• [SHORT PROBLEM]: Search the records for the word "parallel" and report each line that has it.

(Extracted data entries)
—————
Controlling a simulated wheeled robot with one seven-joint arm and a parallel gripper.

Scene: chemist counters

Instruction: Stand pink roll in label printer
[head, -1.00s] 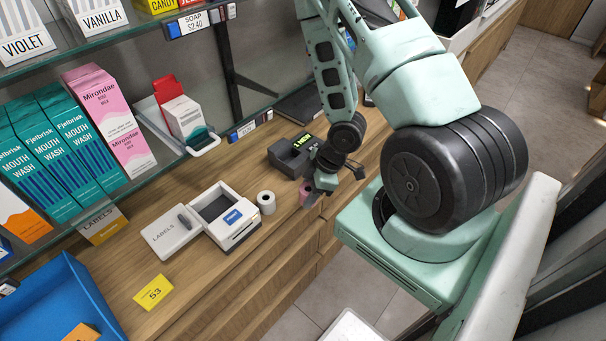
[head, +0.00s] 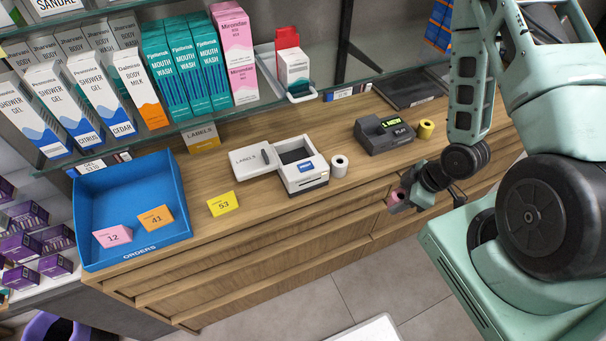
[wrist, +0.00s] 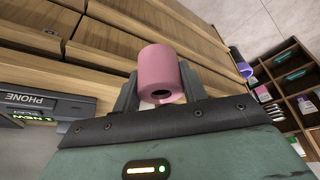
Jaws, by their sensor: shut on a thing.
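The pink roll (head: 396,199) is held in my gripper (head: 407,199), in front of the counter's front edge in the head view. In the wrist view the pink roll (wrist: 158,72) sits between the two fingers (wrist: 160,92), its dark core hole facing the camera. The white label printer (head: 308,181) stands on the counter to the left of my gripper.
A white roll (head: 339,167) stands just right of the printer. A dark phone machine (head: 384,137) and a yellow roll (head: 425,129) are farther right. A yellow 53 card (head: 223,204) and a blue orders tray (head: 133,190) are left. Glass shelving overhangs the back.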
—————
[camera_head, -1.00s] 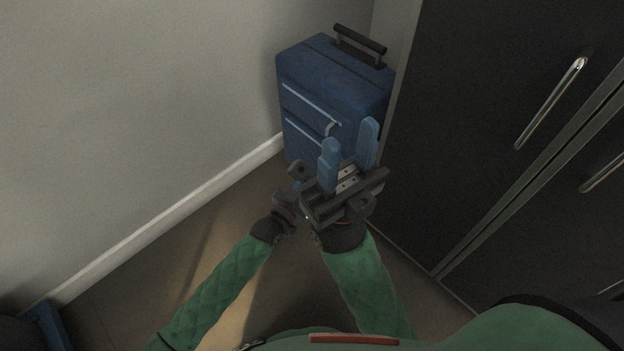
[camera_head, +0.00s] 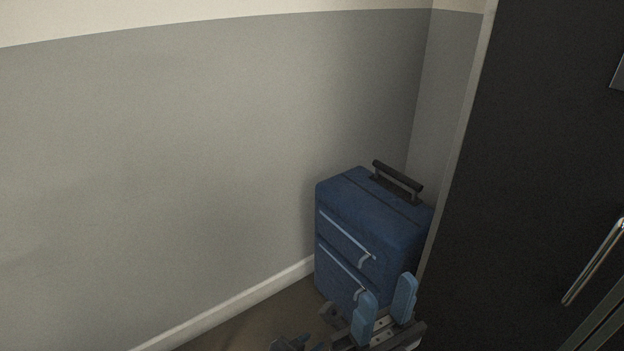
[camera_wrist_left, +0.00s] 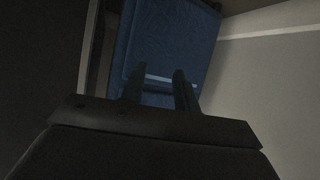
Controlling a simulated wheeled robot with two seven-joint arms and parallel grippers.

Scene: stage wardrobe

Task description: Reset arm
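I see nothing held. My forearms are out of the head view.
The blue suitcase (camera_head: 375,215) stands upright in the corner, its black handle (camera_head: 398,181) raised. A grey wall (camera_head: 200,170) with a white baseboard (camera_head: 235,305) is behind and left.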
—————
• [OUTPUT FOR THIS EXERCISE]:
Controlling a simulated wheeled robot with one seven-joint arm and a parallel gripper.
Controlling a simulated wheeled robot with two seven-joint arms and parallel grippers.

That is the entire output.